Instructions for the task: Reply with one number only: the count of lines below that contain the word "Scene".

Rows about robot tasks:
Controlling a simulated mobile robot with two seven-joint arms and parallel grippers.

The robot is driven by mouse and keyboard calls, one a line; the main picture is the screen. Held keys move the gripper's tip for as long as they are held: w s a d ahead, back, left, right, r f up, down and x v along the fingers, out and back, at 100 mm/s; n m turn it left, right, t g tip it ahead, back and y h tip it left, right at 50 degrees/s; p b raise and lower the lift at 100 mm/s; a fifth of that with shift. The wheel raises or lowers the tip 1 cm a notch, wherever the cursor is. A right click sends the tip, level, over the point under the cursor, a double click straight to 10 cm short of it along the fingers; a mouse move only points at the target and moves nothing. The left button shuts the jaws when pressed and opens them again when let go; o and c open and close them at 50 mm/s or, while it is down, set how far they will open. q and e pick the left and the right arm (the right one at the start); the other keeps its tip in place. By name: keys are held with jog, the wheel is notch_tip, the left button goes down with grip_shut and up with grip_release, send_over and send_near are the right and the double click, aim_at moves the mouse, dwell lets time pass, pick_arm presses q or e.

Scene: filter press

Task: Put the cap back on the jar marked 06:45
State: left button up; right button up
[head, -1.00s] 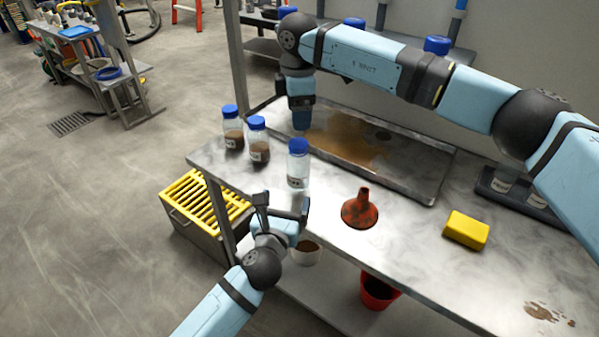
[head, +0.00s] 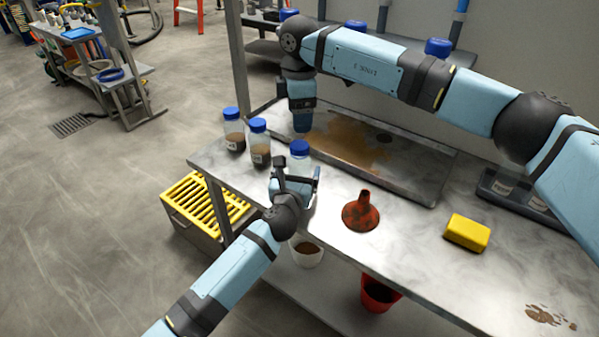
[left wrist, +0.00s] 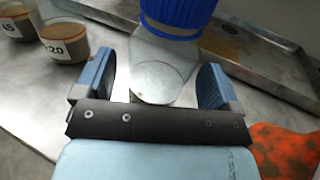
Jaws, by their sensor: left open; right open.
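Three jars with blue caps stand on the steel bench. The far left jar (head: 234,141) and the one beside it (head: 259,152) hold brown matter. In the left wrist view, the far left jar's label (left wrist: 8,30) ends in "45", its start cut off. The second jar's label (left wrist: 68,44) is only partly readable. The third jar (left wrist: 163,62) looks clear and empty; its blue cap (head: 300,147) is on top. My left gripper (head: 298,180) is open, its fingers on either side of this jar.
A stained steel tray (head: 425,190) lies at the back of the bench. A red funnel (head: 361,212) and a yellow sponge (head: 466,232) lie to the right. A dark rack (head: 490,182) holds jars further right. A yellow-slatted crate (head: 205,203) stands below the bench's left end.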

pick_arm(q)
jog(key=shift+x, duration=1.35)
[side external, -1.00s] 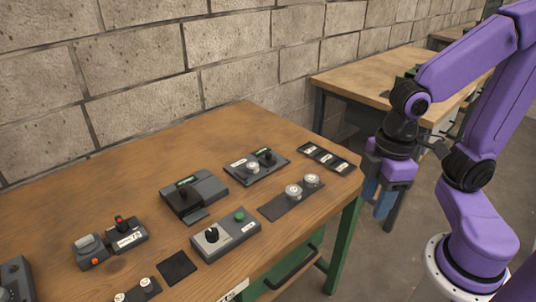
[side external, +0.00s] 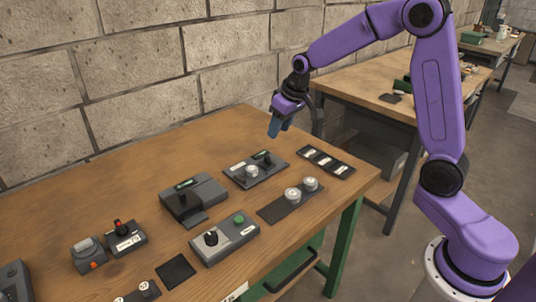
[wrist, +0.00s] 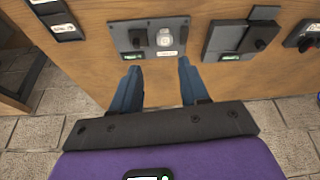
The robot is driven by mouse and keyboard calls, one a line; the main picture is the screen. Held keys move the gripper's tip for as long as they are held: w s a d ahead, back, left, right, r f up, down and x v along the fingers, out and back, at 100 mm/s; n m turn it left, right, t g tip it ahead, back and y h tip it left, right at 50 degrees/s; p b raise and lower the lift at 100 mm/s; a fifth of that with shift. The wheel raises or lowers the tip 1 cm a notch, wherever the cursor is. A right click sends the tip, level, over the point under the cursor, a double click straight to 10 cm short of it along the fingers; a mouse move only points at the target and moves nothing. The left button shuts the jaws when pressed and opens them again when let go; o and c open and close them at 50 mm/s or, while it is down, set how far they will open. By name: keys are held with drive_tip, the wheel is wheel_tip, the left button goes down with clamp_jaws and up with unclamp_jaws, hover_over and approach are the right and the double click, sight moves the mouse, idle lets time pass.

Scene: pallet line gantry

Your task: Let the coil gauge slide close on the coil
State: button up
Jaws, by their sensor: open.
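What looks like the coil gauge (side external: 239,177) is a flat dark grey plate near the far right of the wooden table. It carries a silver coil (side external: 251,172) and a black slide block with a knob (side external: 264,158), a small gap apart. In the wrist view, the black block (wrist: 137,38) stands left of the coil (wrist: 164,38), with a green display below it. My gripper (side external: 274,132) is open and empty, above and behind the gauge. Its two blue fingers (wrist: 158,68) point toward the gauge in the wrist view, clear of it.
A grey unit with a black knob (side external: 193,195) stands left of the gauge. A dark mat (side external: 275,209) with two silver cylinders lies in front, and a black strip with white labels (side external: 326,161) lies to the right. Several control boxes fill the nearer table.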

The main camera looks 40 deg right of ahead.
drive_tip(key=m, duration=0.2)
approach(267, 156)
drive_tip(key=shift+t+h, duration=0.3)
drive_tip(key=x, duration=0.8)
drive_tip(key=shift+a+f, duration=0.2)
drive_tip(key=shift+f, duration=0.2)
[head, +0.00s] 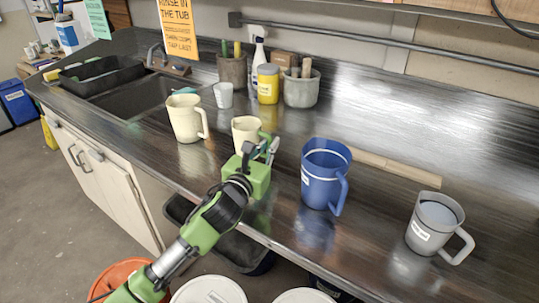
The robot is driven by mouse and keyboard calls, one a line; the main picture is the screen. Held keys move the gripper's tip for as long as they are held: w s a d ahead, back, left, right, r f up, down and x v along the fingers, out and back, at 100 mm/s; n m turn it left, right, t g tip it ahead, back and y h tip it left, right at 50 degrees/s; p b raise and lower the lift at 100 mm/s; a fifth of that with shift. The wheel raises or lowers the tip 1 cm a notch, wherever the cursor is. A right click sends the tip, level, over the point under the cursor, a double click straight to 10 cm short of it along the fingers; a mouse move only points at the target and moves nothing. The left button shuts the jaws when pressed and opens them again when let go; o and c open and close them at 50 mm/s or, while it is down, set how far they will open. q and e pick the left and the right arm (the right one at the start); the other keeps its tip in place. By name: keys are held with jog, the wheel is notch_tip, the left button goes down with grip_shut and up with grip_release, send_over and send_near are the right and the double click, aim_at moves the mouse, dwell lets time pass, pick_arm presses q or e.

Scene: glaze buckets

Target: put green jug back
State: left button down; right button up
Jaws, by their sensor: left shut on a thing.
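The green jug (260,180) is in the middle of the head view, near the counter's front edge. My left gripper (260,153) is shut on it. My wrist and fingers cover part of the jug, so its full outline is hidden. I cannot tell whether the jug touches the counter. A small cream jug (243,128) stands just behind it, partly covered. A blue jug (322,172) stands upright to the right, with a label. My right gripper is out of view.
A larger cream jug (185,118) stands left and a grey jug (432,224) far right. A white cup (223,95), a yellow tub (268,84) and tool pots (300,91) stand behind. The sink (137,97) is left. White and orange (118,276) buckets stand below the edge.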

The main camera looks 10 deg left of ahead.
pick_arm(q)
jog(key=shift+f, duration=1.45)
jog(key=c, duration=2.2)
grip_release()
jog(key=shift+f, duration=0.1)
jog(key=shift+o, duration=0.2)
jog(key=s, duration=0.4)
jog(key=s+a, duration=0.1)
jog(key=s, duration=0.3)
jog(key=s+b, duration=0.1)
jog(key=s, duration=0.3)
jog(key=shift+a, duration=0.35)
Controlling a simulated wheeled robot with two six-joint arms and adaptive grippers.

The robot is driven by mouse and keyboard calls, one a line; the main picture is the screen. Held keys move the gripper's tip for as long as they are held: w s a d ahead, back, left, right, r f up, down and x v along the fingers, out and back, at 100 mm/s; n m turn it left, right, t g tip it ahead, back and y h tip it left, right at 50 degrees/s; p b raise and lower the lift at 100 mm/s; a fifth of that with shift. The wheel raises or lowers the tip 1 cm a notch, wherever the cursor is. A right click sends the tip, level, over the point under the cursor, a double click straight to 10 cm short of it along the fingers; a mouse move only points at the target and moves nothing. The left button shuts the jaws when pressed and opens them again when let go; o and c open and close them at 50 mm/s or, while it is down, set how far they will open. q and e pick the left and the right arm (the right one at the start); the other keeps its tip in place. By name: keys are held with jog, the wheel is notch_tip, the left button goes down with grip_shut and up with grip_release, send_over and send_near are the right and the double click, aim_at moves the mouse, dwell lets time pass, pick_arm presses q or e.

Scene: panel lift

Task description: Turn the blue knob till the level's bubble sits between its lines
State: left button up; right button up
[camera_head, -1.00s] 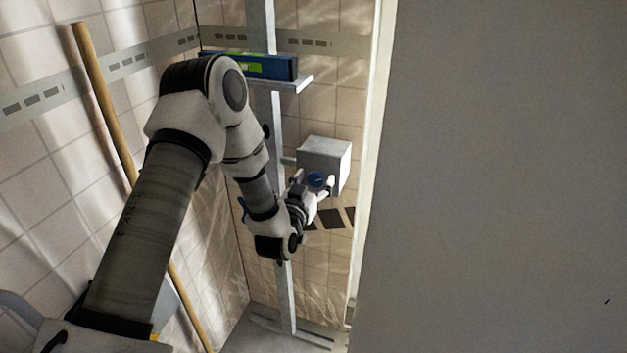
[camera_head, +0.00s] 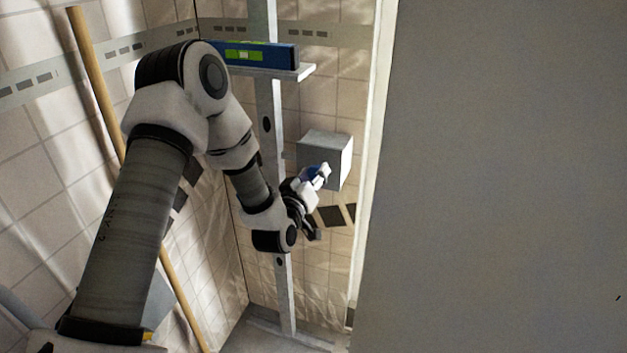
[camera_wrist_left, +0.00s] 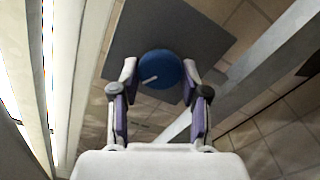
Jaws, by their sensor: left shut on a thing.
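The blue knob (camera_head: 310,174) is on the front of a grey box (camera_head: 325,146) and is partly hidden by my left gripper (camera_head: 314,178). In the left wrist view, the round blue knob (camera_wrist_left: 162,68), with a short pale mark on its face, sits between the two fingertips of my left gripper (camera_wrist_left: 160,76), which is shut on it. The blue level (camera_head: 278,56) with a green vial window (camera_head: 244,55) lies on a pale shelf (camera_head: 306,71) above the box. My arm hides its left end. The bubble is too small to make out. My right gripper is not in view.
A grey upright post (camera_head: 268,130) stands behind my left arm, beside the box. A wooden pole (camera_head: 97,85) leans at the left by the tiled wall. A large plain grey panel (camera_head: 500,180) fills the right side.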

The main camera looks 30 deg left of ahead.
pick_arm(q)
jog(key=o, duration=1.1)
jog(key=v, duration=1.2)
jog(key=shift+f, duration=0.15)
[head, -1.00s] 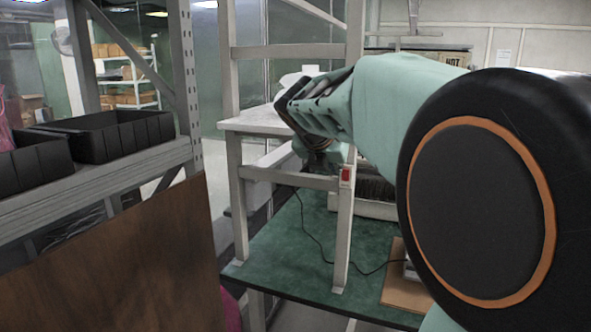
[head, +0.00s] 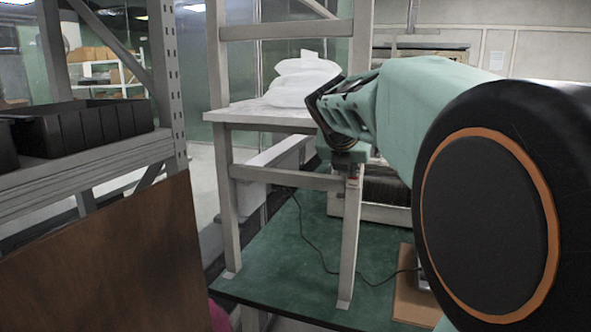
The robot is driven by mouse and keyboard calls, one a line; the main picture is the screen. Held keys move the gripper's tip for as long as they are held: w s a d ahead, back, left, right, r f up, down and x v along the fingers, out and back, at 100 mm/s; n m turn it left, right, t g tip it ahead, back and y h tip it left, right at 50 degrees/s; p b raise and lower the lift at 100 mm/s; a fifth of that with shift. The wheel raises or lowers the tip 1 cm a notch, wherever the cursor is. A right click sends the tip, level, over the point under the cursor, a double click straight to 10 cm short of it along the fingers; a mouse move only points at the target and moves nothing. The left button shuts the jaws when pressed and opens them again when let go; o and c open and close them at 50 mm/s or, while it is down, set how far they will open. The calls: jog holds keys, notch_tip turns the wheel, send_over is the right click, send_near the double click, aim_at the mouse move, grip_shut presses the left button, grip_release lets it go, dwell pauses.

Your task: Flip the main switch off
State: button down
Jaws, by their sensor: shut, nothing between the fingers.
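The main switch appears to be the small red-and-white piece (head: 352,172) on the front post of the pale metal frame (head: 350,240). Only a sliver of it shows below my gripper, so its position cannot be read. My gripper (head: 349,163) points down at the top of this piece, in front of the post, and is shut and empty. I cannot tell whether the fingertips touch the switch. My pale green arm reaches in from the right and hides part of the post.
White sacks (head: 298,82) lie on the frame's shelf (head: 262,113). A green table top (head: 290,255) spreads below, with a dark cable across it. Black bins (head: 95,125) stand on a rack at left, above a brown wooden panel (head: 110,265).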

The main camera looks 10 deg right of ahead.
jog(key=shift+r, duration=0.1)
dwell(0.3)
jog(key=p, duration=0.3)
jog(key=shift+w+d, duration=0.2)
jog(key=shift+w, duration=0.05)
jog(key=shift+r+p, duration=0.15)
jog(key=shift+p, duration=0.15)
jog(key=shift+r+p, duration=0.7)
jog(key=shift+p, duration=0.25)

The output: 4